El filme está ambientado en un mundo en el que no existen
los smartphones ni las redes sociales, pero es fácil reconocer en él la
ansiedad que nos provoca el desfile de las apariencias y la necesidad de
proyectar sobre los demás una imagen de felicidad constante. Allí está también
representada la diversidad a través de personajes de diferente origen étnico,
capacidad física y orientación sexual. Pero donde más sombría (y con más
resonancia sobre la actualidad) se muestra la película es en la amenaza que se
cierne sobre un colectivo que empieza a ser silenciado, perseguido y
represaliado: los animales, seres con lenguaje y sabiduría que se convierten en
chivo expiatorio de los problemas de una sociedad que asiste al avance del
totalitarismo. El profesor Dillamond, una cabra que imparte historia en la
universidad y reivindica la necesidad de la memoria para no
reproducir en el futuro los errores del pasado, es retirado violentamente de la
enseñanza.

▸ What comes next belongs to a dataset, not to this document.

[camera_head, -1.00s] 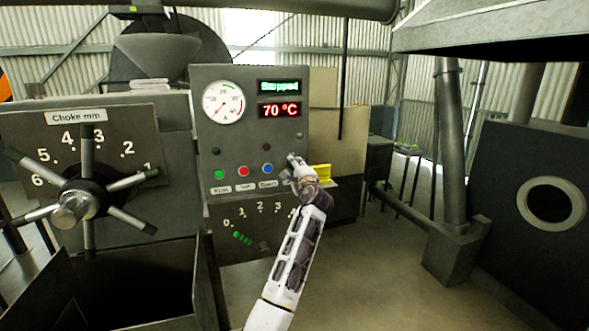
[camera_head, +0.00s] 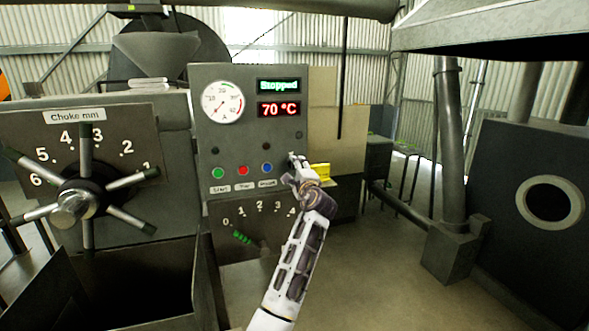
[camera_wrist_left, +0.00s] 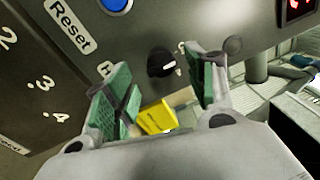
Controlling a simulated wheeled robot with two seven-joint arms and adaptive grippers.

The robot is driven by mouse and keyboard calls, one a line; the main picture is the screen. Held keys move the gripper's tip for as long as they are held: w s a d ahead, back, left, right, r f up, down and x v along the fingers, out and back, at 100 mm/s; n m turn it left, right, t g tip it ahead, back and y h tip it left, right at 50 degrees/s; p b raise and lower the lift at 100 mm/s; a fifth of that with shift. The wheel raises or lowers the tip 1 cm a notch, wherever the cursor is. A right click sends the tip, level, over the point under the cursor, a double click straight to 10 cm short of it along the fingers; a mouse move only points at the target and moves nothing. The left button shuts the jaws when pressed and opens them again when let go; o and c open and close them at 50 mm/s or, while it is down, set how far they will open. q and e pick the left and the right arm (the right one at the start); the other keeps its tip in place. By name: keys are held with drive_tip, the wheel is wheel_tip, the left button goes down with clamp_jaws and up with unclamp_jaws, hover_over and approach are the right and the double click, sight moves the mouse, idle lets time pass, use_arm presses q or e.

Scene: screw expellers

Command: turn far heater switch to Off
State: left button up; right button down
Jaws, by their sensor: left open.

En su lugar es nombrado un sustituto que defiende la depuración
étnica como preámbulo a un nuevo orden social. La asociación con nuestra
realidad parece clara.
El 2024 ha
estado caracterizado por un gran avance del pensamiento reaccionario y por el
estallido o la cronificación de conflictos derivados de él. Aunque no el único,
uno de los más sangrantes es el genocidio del pueblo palestino perpetrado por
el Estado de Israel, que continúa y no tiene visos de detenerse. Otra sangría,
más silenciosa pero constante, es la de miles de personas que tratan de llegar
a nuestras costas buscando un futuro mejor. Ayer publicaba El Salto que una media de treinta al día (más de 10.000 a lo largo de
todo el año) han muerto tratando de cruzar nuestras fronteras, en una Europa en
la que las políticas migratorias, «lejos de centrarse en las personas y en sus
derechos», se vuelven «cada vez más securitistas, restrictivas y
militarizadas». Estas políticas encuentran un terreno muy fértil en la difusión
en nuestros ambientes —físicos y virtuales— de idearios que enarbolan el
rechazo a la diferencia, vista como una amenaza.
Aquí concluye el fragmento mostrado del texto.